§ Exercise details: Write out the listing below without alteration, omitting its pictures.

[Rows from a robot dataset]

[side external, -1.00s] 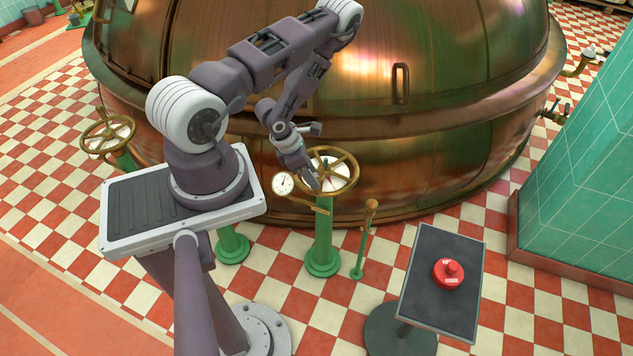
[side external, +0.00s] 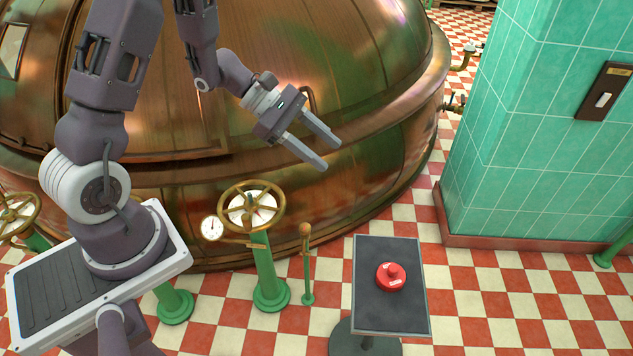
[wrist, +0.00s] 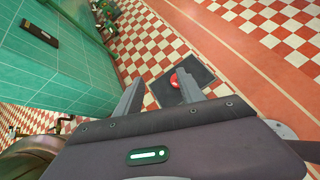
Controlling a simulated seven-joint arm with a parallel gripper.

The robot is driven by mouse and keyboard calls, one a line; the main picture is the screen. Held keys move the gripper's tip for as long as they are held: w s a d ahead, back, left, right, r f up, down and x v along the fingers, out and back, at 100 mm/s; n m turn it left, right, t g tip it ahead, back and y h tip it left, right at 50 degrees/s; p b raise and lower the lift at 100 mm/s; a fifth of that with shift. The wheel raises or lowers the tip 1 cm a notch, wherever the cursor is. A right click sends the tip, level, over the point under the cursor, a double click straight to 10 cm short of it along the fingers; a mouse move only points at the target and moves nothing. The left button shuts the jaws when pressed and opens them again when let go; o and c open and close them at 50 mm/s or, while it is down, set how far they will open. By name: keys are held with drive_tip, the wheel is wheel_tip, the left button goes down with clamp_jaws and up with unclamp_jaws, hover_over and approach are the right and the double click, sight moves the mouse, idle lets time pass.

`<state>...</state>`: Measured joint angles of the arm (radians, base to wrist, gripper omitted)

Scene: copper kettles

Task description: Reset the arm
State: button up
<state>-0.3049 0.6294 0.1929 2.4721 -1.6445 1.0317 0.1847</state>
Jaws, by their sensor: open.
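My gripper (side external: 330,150) is raised in front of the copper kettle (side external: 350,190), its two fingers apart with nothing between them. It points down and to the right in the side view. In the wrist view my gripper (wrist: 158,95) also shows open fingers, with the floor and a small stand beyond them. A red object with a knob on top (side external: 391,276) sits on the dark top of the stand (side external: 388,317), below and to the right of my gripper and apart from it. The red object also shows in the wrist view (wrist: 175,80).
A brass handwheel (side external: 252,207) on a green post, with a white gauge (side external: 212,228), stands below my gripper. A green lever post (side external: 307,265) stands beside it. A green tiled pillar (side external: 530,130) with a wall switch (side external: 604,92) is at right. Air between gripper and pillar is clear.

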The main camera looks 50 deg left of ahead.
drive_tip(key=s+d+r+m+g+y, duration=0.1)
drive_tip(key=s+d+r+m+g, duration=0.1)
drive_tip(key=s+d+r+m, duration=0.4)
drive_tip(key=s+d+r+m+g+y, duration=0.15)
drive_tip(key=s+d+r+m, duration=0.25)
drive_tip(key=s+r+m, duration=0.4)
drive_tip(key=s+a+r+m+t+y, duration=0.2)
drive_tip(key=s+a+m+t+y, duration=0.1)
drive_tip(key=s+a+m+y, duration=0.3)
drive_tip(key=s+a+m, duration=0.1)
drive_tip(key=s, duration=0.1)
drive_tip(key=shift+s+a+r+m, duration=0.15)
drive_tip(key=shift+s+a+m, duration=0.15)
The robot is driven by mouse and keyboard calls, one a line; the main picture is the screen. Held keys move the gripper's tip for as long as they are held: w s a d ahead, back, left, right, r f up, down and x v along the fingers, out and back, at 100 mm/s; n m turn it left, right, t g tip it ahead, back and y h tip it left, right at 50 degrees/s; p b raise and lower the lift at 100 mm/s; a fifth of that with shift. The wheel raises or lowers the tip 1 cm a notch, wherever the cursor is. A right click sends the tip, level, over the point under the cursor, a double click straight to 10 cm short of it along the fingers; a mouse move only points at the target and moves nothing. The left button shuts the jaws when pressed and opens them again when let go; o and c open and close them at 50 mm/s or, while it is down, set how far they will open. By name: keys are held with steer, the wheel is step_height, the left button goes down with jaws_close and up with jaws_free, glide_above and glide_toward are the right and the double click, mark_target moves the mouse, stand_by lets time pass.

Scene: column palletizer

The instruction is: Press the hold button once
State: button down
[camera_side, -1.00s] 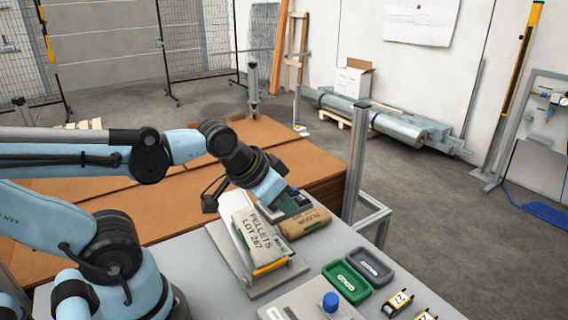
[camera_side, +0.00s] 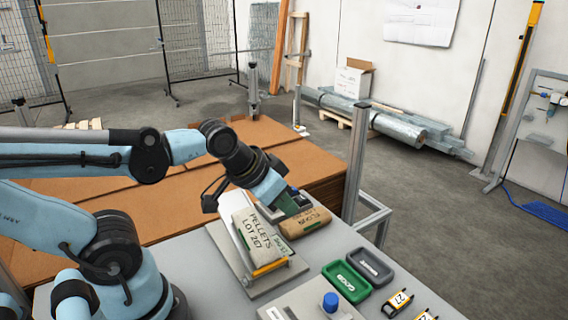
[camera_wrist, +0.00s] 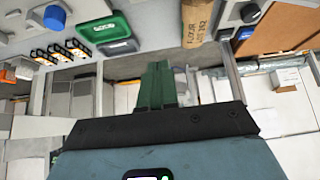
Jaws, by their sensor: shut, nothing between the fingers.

§ Result of the task:
[side external, -1.00s] 
[side external, +0.00s] 
[wrist, +0.00s] 
Controlling a simulated seven-joint arm with a parallel gripper.

The robot is driven by mouse and keyboard calls, one a line; the main picture is the screen. Held keys move the gripper's tip for as long as they are held: w s a d ahead, back, left, right, r f up, down and x v along the fingers, out and back, at 100 mm/s; n m turn it left, right, t g tip it ahead, back and y h tip it left, right at 50 degrees/s; p b raise and lower the lift at 100 mm/s; a fifth of that with shift. The wheel raises or lowers the tip 1 cm a notch, wherever the cursor is. A right click sends the tip, level, over the point under the cursor, a double click straight to 10 cm short of it along the fingers; a mouse move only points at the target and moves nothing. The left button shuts the jaws when pressed and opens them again when let go; o and c open and close them at 50 mm/s or, while it is down, set how far they will open. By name: keys are held with drive_tip, the wheel is wheel_tip, the left button goes down with clamp_jaws and up with unclamp_jaws, hover_over and approach are the right and the double click, sight moves the mouse, idle lets time pass.

`<state>...</state>`: Measured joint angles of the arm (radians, base to wrist, gripper omitted)

Scene: copper kettles

Task description: Reset the arm
State: button up
<state>-0.3049 0.6294 0.1929 2.4721 -1.6445 1.0317 0.1847</state>
Jaws, by their sensor: open.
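My gripper (side external: 330,150) is raised in front of the copper kettle (side external: 350,190), its two fingers apart with nothing between them. It points down and to the right in the side view. In the wrist view my gripper (wrist: 158,95) also shows open fingers, with the floor and a small stand beyond them. A red object with a knob on top (side external: 391,276) sits on the dark top of the stand (side external: 388,317), below and to the right of my gripper and apart from it. The red object also shows in the wrist view (wrist: 175,80).
A brass handwheel (side external: 252,207) on a green post, with a white gauge (side external: 212,228), stands below my gripper. A green lever post (side external: 307,265) stands beside it. A green tiled pillar (side external: 530,130) with a wall switch (side external: 604,92) is at right. Air between gripper and pillar is clear.

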The main camera looks 50 deg left of ahead.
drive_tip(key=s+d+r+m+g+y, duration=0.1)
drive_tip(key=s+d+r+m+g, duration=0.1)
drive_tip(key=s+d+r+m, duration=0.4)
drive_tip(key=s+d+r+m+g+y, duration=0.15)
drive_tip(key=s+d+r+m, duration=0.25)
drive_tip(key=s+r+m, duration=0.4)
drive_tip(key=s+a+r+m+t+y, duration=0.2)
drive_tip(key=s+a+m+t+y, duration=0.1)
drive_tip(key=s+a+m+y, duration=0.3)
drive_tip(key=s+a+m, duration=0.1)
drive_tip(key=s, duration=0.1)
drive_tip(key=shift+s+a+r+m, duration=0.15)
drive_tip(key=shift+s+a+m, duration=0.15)
The robot is driven by mouse and keyboard calls, one a line; the main picture is the screen. Held keys move the gripper's tip for as long as they are held: w s a d ahead, back, left, right, r f up, down and x v along the fingers, out and back, at 100 mm/s; n m turn it left, right, t g tip it ahead, back and y h tip it left, right at 50 degrees/s; p b raise and lower the lift at 100 mm/s; a fifth of that with shift. The wheel raises or lowers the tip 1 cm a notch, wherever the cursor is. A right click sends the tip, level, over the point under the cursor, a double click straight to 10 cm short of it along the fingers; a mouse move only points at the target and moves nothing. The left button shuts the jaws when pressed and opens them again when let go; o and c open and close them at 50 mm/s or, while it is down, set how far they will open. By name: keys are held with steer, the wheel is step_height, the left button goes down with jaws_close and up with jaws_free, glide_above and glide_toward are the right and the double click, mark_target moves the mouse, stand_by lets time pass.

Scene: column palletizer

The instruction is: Press the hold button once
State: button down
[camera_side, -1.00s] 
[camera_side, +0.00s] 
[camera_wrist, +0.00s] 
Jaws, by their sensor: shut, nothing between the fingers.

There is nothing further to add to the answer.